D’Agents: Security in a Multiple-Language, Mobile-Agent System
Reference: Robert S. Gray, David Kotz, George Cybenko, Daniela Rus (1998). Mobile Agents and Security (G. Vigna, ed.), Springer LNCS. Source file: gray-security-book.pdf. URL
Summary
This chapter describes the security architecture of D’Agents (formerly Agent Tcl), a mobile-agent system whose agents can be written in Tcl, Java, or Scheme. The authors frame mobile-agent security as four interrelated problems: protecting the host machine from malicious agents, protecting agents from each other, protecting an agent from a malicious machine, and limiting aggregate resource consumption across groups of machines.
For machine and inter-agent protection, D’Agents relies on PGP-based cryptographic authentication of owners, identity-based resource managers that enforce access-control policies, and secure execution environments (Safe Tcl, Java security managers, Scheme 48 modules) separated cleanly from policy.

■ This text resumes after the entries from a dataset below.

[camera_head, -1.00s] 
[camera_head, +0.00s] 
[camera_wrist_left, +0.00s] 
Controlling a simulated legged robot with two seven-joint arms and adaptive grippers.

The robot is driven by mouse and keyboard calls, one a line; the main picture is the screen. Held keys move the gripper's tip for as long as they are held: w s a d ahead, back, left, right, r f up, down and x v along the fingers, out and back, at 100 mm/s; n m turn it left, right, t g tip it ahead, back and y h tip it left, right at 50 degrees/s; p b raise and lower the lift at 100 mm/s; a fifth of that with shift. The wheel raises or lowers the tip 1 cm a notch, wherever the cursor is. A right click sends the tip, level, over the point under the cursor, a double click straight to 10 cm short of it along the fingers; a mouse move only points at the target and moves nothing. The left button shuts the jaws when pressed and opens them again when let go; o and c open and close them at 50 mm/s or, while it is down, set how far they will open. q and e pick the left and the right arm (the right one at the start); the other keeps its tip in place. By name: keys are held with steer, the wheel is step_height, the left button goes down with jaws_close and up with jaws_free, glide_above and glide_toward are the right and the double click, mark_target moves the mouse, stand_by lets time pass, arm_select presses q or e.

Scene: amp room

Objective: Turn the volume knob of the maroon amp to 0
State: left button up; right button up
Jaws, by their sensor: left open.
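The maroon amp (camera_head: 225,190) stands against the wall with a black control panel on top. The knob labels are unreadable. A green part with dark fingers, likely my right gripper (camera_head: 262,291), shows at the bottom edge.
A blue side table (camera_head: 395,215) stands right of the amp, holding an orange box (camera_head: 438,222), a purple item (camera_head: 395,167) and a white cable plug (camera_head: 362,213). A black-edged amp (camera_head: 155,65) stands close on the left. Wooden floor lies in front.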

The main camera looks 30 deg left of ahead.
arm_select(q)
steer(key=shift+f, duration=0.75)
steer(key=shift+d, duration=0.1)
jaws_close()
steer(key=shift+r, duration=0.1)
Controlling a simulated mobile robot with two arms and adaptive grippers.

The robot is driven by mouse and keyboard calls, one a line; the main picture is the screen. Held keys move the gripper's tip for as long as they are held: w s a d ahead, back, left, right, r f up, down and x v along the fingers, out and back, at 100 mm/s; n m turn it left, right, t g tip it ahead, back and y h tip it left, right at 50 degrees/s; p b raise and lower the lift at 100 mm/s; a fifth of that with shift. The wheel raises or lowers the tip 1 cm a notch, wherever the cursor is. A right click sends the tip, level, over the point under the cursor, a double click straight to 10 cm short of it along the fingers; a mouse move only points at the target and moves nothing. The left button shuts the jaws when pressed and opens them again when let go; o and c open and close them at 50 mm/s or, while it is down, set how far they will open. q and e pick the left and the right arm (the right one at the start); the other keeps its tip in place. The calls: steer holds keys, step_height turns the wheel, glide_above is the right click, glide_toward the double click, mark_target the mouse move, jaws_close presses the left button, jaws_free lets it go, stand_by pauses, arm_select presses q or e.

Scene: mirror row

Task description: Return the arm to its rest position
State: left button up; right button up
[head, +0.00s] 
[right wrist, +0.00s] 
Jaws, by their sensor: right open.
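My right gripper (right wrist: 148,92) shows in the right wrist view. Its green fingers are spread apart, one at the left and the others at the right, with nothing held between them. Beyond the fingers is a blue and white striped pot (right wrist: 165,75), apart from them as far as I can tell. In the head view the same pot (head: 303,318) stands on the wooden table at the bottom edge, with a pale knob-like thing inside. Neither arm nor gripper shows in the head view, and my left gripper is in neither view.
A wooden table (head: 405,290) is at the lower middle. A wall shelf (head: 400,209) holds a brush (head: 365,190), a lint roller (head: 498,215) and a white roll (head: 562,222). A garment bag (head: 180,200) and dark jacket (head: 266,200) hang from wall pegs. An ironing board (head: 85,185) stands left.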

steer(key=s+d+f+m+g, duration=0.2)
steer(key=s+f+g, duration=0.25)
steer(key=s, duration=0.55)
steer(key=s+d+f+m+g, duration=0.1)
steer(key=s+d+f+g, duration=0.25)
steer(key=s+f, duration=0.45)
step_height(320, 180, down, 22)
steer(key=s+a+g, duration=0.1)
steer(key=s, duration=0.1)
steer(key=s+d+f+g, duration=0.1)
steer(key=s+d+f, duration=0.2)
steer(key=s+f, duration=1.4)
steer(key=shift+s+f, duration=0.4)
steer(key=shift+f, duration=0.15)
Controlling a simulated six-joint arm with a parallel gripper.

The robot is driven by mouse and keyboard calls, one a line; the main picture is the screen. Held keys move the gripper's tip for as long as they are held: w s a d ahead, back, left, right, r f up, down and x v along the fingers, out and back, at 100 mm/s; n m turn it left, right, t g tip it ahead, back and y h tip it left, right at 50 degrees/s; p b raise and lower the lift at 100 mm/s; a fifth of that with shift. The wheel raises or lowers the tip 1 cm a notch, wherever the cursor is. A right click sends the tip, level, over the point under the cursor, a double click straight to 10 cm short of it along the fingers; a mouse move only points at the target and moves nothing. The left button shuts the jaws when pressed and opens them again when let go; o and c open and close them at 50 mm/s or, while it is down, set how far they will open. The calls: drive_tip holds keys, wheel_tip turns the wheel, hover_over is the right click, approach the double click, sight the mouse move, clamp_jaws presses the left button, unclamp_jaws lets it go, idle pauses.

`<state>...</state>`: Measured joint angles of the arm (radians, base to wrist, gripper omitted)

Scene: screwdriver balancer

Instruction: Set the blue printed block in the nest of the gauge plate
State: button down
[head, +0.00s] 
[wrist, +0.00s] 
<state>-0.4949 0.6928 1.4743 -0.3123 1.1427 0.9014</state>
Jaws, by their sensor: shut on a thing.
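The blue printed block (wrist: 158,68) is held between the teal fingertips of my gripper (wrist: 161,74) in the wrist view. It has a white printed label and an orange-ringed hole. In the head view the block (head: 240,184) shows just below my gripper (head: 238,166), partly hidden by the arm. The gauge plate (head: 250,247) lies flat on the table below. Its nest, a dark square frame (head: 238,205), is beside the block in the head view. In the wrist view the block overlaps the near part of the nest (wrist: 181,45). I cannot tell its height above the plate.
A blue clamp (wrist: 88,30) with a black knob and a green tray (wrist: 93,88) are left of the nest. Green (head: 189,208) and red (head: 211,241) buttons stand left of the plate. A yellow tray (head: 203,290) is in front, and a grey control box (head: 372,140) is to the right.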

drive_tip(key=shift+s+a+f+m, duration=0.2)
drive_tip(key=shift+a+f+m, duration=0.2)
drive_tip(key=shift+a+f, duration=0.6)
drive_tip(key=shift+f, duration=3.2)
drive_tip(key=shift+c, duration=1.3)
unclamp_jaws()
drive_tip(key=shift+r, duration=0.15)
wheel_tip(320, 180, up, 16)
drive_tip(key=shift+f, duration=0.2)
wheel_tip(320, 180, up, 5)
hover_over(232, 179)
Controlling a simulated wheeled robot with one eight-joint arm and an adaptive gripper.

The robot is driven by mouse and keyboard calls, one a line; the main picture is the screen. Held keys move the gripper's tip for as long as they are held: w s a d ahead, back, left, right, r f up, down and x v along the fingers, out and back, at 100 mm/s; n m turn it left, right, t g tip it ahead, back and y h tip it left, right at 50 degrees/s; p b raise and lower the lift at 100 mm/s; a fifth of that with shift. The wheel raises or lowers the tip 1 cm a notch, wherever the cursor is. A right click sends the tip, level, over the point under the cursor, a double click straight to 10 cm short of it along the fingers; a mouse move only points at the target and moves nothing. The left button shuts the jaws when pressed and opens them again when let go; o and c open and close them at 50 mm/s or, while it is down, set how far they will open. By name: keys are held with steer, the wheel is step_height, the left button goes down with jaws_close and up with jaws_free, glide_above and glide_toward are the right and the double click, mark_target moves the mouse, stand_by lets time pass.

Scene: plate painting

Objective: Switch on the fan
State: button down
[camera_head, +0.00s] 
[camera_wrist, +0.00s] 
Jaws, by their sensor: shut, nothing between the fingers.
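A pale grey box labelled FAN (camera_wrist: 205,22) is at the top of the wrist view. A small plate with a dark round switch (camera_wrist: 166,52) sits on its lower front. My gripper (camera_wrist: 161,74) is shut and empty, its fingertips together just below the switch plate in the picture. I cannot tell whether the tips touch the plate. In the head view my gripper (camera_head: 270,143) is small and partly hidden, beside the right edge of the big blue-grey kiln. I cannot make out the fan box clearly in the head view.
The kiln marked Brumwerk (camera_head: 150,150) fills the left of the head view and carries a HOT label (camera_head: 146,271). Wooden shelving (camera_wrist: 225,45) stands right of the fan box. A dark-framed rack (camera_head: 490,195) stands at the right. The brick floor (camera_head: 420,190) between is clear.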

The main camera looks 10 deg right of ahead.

For group-of-machine protection they plan an electronic-cash market approach; for agent-from-host attacks they survey partial techniques (detection via audit trails, encrypted computation, trusted reference machines) since full prevention requires hardware support they do not assume.
Key Ideas
- Four interrelated mobile-agent security problems.
- Separation of enforcement mechanism from policy.
- Multi-language support with a uniform C/C++ server library.
- Cryptographic authentication + per-identity resource managers.
- Open problem: protecting agents from malicious hosts without trusted hardware.
Connections
Conceptual Contribution
- Claim: Mobile-agent security comprises four distinct but interrelated problems (protecting machine, protecting other agents, protecting agent from host, protecting group of machines); solving them requires layered mechanisms that cleanly separate enforcement from policy and span multiple execution languages.
- Mechanism: Architectural description of D’Agents’ four-level stack (transport, server, interpreter, agents); PGP-based owner authentication; language-specific enforcement modules (Safe Tcl, Java security manager, Scheme 48) routed through a language-independent resource manager; planned e-cash market approach for aggregate-resource protection; survey of partial techniques (audit trails, encrypted computation) for the agent-from-host problem.
- Concepts introduced/used: Mobile Agent, Four Security Problems, Mechanism vs Policy, Safe Tcl, Resource Manager Agent, PGP Authentication, Audit Trail, Encrypted Computation
- Stance: engineering / survey
- Relates to: Extends the earlier Agent Tcl Flexible Secure Mobile Agents with a mature security story; shares threat concerns with AI Agents Under Threat and Distributed Security; policy/mechanism separation echoes the sandboxing principles of Extensible Distributed Coordination and Agents Secure Interaction in Data Driven Languages.